**YOUR TASK**
Search the listing below for the string "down" and show each line that contains it.

+++++

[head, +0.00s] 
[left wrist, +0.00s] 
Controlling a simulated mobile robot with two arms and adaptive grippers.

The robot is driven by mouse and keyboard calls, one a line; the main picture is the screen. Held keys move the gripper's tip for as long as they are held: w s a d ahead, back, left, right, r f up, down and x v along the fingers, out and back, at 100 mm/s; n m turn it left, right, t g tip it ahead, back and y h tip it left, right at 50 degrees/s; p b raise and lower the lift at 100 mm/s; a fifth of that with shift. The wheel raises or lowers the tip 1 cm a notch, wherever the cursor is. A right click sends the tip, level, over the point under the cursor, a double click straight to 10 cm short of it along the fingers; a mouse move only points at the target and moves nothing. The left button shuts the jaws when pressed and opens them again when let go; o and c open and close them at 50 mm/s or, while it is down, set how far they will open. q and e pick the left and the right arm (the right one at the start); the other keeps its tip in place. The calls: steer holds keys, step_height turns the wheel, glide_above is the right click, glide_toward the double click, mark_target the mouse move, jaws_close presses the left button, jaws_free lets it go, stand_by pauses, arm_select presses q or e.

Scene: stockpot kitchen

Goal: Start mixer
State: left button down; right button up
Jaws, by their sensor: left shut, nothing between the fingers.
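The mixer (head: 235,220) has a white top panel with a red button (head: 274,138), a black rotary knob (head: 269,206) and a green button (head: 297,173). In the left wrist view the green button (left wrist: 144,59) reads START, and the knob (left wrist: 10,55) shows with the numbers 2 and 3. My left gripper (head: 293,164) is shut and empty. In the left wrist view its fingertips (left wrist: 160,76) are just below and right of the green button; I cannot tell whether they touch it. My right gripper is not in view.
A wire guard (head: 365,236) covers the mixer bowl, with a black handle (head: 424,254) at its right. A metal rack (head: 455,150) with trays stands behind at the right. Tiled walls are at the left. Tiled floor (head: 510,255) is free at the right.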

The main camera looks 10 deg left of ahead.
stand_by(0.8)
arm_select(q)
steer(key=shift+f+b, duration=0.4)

+++++

**OUTPUT**
The robot is driven by mouse and keyboard calls, one a line; the main picture is the screen. Held keys move the gripper's tip for as long as they are held: w s a d ahead, back, left, right, r f up, down and x v along the fingers, out and back, at 100 mm/s; n m turn it left, right, t g tip it ahead, back and y h tip it left, right at 50 degrees/s; p b raise and lower the lift at 100 mm/s; a fifth of that with shift. The wheel raises or lowers the tip 1 cm a notch, wherever the cursor is. A right click sends the tip, level, over the point under the cursor, a double click straight to 10 cm short of it along the fingers; a mouse move only points at the target and moves nothing. The left button shuts the jaws when pressed and opens them again when let go; o and c open and close them at 50 mm/s or, while it is down, set how far they will open. q and e pick the left and the right arm (the right one at the start); the other keeps its tip in place. The calls: steer holds keys, step_height turns the wheel, glide_above is the right click, glide_toward the double click, mark_target the mouse move, jaws_close presses the left button, jaws_free lets it go, stand_by pauses, arm_select presses q or e.
State: left button down; right button up

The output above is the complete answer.